As any good social media specialist knows, you document what you are doing, rather than trying to come up with something new and original every time.
What I am doing, is reading Matt Haig's “How To Stop Time”
Matt is a great writer, with immense experience of both anxiety and depression. It feels like on every page a new quote stands out to me.
Recently it was this one.
“I walked past bear garden – called the Paris Garden for some reason I never knew – and saw a giant black-furred bear in chains. It looked like the saddest creature I had ever seen.
Wounded and unkempt and resigned to his fate, sitting on the ground. The bear was a celebrity. A major draw of Bankside. “Sackerson” they called him. And there would be many times I would see or hear him in action over the coming weeks and months, pink-eyed, clawing dogs from his throat, his mouth frothing with rage, as the crowd roared in cruel and fevered excitement.
It was the only time the bear ever seemed alive, when it was fighting off death, And I would often think of that bear, and that pointless will to survive, through whatever cruelty, and pain life chose to throw in his direction”.
Sackerson has the right idea. Keep going. Keep fighting. Every day. Through whatever cruelty and pain life throws at you. You can do this.
When I got married my speech consisted of five images. Triggers for stories I wanted to tell.
One was of an elephant
And I told the story of how circus elephants are tied up by chains to start with. And the elephant cries, and pulls, and tries to get away. But can't.
It's a chain after all.
And it gives up.
So then the chain is replaced with a thin rope. But their view of the world is that they can't break the chain. They have lost hope.
So they never try. The tourists think, “well if the elephant wanted to escape, it could, it's just a thin rope”.
Why am I telling stories of bears and elephants?
It comes down to leadership. Both internal and external.

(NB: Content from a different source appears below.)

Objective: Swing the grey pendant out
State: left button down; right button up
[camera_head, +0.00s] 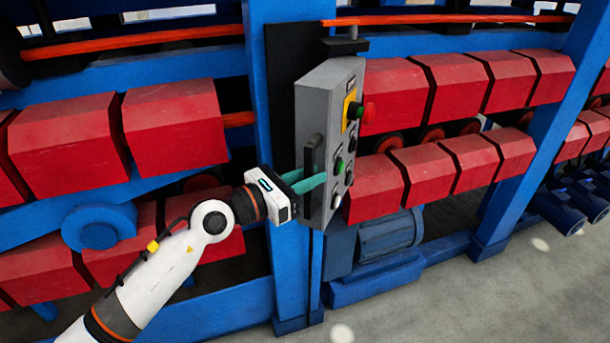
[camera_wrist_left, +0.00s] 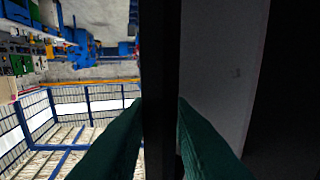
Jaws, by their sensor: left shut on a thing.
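The grey pendant (camera_head: 318,92) hangs beside a blue post, under a dark bracket at its top. Its face with buttons is turned to the right, and a black handle (camera_head: 309,160) runs upright on its near side. My left gripper (camera_head: 308,182) comes in from the left, its green fingers at the handle. In the left wrist view the dark handle bar (camera_wrist_left: 161,70) stands upright between the two green fingers (camera_wrist_left: 162,140), which are shut on it. The grey side of the pendant (camera_wrist_left: 222,70) shows to the right of the bar. My right gripper is not in view.
The blue post (camera_head: 268,60) stands directly behind the pendant. Red blocks (camera_head: 455,80) line the blue machine on both sides. A blue motor (camera_head: 390,235) sits low behind the pendant. Grey floor (camera_head: 450,300) is open at the front right.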

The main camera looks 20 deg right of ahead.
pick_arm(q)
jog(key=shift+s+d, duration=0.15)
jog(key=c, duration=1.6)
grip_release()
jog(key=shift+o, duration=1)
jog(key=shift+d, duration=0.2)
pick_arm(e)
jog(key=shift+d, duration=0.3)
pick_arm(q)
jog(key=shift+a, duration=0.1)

You can endure far more than you think. Watching my wife give birth certainly made me realise this. But also reading Viktor Frankl's “Man's Search For Meaning”.
He was in a concentration camp, and realised he could survive on a piece of bread a day, or sleeping three people side by side on the wooden slats of a single bed.
You should test your boundaries. Regularly. Maybe the chain isn't a chain anymore. Maybe today you can achieve that goal.
Perhaps you now have the strength, skills, knowledge, connections, to crush it!
My wife broke my chains, and set me free.
Leaders inspire you to endure, but also to not accept your reality.
We are all leaders.
Whose chains are you helping to break?